Most businesses never formally evaluate their cleaning company. They notice when things are bad, complaints from staff, visible problems in client-facing areas, but they don’t have a structured way to measure whether the service is actually delivering what they’re paying for.
That’s a problem. Without a baseline and a review process, you’re either overpaying for inconsistent service or missing warning signs until the situation is bad enough to force a change.
Here’s a practical approach to evaluating your cleaning vendor, one you can put into practice whether you’ve had your current company for six months or six years.
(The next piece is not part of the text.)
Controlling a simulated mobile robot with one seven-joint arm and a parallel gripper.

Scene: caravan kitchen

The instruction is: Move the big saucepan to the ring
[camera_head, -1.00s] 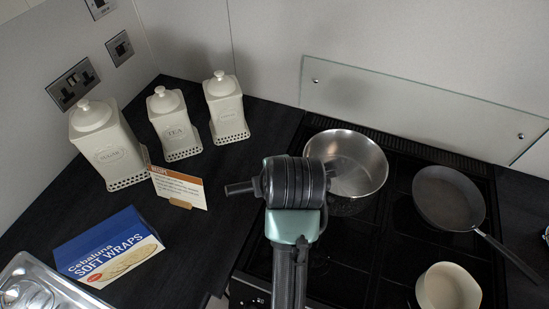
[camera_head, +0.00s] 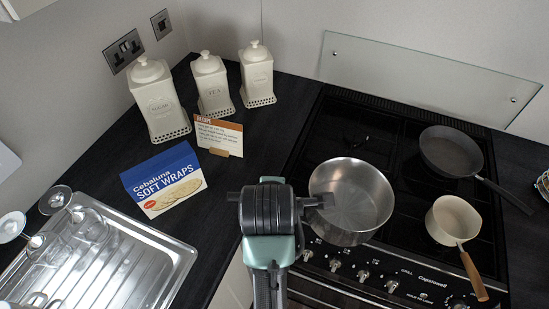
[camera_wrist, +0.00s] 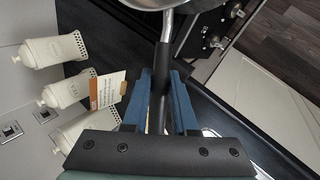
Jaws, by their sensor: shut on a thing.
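The big saucepan (camera_head: 352,195) is shiny steel and empty. It is level over the front left of the black hob (camera_head: 318,137), its near side overlapping the knob panel in the head view. I cannot tell whether it touches the hob. My gripper (camera_wrist: 157,92) is shut on the saucepan's dark handle (camera_wrist: 161,65), which runs between the blue fingers in the wrist view. The pan's rim shows at the top there. In the head view my arm hides most of the handle. The back left ring area (camera_head: 362,142) is bare; the front left ring is hidden beneath the pan.
A dark frying pan (camera_head: 450,150) sits back right on the hob. A cream small pan (camera_head: 453,220) is front right, its wooden handle jutting forward. Canisters (camera_head: 212,88), a recipe card (camera_head: 218,134), a wraps box (camera_head: 163,182) and a sink (camera_head: 130,265) are left. A glass splashback (camera_head: 425,80) stands behind.
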What to Inspect and How Often
Good evaluation starts with knowing what to look at. Different areas warrant different inspection frequencies.
High-Touch and High-Traffic Areas (Inspect Every Visit)
These are the spaces where failure is most visible, and most damaging to employee and client perception:
- Restrooms: Stalls wiped down, toilets and sinks sanitized, mirrors clean, supplies restocked (paper towels, toilet paper, soap)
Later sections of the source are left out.